Angeführte Entscheidungen:
T 0025/85
Anführungen in anderen Entscheidungen:
-

Sachverhalt und Anträge

I. Die Einspruchsabteilung hat durch die Entscheidung den Einspruch gegen das Europäische Patent Nr. 0 170 802 zurückgewiesen, aus dem Grund, daß die Druckschriften DE-C-2 910 373 (D1), DE-A-2 946 825 (D2) und DE-C-1 101 096 (D3) der Aufrechterhaltung des Patents in unveränderter Form nicht entgegenstünden.

II. Gegen diese Entscheidung hat die Beschwerdeführerin (Einsprechende) Beschwerde erhoben und beantragt, die angefochtene Entscheidung aufzuheben und das Patent zu widerrufen.

III. Die Beschwerdegegnerin (Patentinhaberin) hat die Zurückweisung des Einspruchs beantragt. Auch hat sie beantragt, die Beschwerde als unzulässig zu verwerfen, weil Name und Anschrift der Beschwerdeführerin nicht angegeben worden seien und die Beschwerde daher nicht den Anforderungen der Regel 64 EPÜ genüge. Zudem hat sie darauf hingewiesen, daß die Druckschriften DE-U-8 328 914 (D4) und DE-A-3 005 862 (D5) in der Beschwerdebegründung erstmals genannt worden seien und somit als verspätet vorgebracht im Sinne von Artikel 114 (2) EPÜ zu gelten hätten.

IV. Es wurde mündlich verhandelt.

i) Der Anspruch 1 gemäß dem erteilten Patent lautet ohne die in der Patentschrift vorhandenen Schreibfehler wie folgt:

"1. Führungsvorrichtung für zwei aneinander längsbeweglich gelagerte und angetriebene Maschinenteile (1, 2) wobei die Führungsvorrichtung mit einer Schutzvorrichtung versehen ist, dadurch gekennzeichnet, daß eine Führungsbahn (9, 45) am einen Maschinenteil (1) in einem bis auf einen Längsschlitz (47) völlig geschlossenen Führungskanal (21) angeordnet ist, wobei durch den Schlitz (47) die Führungselemente (14) des anderen Maschinenteils (2) ragen und der Schlitz (47) im nicht vom anderen Maschinenteil (2) abgedeckten Bereich von einem Zahnriemen (4) abgedeckt wird, der im anderen Maschinenteil (2) zwischen zwei Spannrollen (12) in einer Schleife über eine als Antriebsritzel ausgebildete Umlenkrolle (11) geführt ist, die mit Abstand oberhalb der Spannrollen (12) und der Führungsbahn (9, 45) angeordnet ist."
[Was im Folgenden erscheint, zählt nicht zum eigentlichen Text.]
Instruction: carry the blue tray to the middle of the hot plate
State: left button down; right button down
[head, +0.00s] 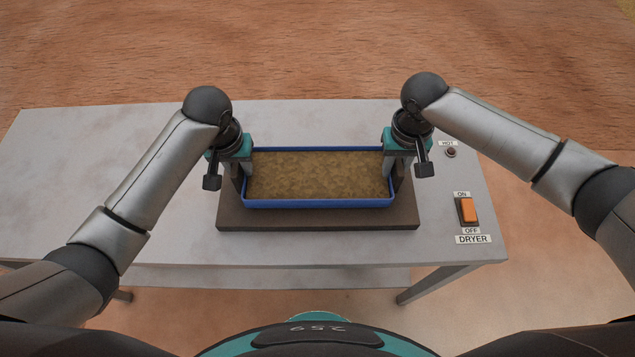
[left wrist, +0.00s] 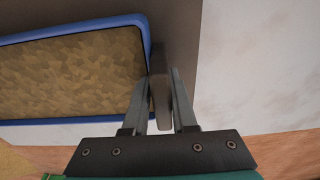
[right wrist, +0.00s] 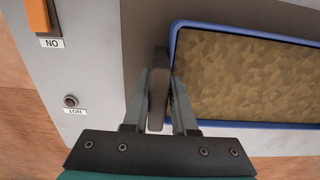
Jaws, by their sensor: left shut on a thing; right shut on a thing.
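The blue tray (head: 320,204), filled with brown, grainy material, is over the dark hot plate (head: 318,221) in the head view. It is about centred left to right, with a strip of bare plate in front; its back edge hides the plate's rear. I cannot tell whether it touches the plate. My left gripper (head: 237,172) is shut on the tray's left handle (left wrist: 160,92), and my right gripper (head: 399,171) is shut on its right handle (right wrist: 157,92). The tray looks level. Its blue rim also shows in the left wrist view (left wrist: 90,24) and right wrist view (right wrist: 240,28).
The plate is on a grey table (head: 70,200) with free room on the left. At the right are an orange dryer switch (head: 468,210) with ON and OFF labels and a small dark round lamp (head: 451,153) under a HOT label.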

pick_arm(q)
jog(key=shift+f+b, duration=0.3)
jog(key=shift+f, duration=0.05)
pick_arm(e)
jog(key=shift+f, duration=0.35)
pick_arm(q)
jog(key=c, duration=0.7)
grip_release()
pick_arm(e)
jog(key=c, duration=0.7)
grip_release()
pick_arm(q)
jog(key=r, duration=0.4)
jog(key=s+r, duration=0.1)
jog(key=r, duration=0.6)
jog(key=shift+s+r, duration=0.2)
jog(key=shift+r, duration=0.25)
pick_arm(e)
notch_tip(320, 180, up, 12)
ii) Die Beschwerdeführerin hat im wesentlichen folgendes vorgetragen:

Die Druckschrift D5 sei eine Zusatzanmeldung zu dem Patent Nr. 2 910 373 gemäß der Druckschrift D1. Diese beiden Druckschiften müßten daher als eine Einheit betrachtet werden, so daß von einem verspätet Vorbringen der Druckschrift D5 nicht die Rede sein könne.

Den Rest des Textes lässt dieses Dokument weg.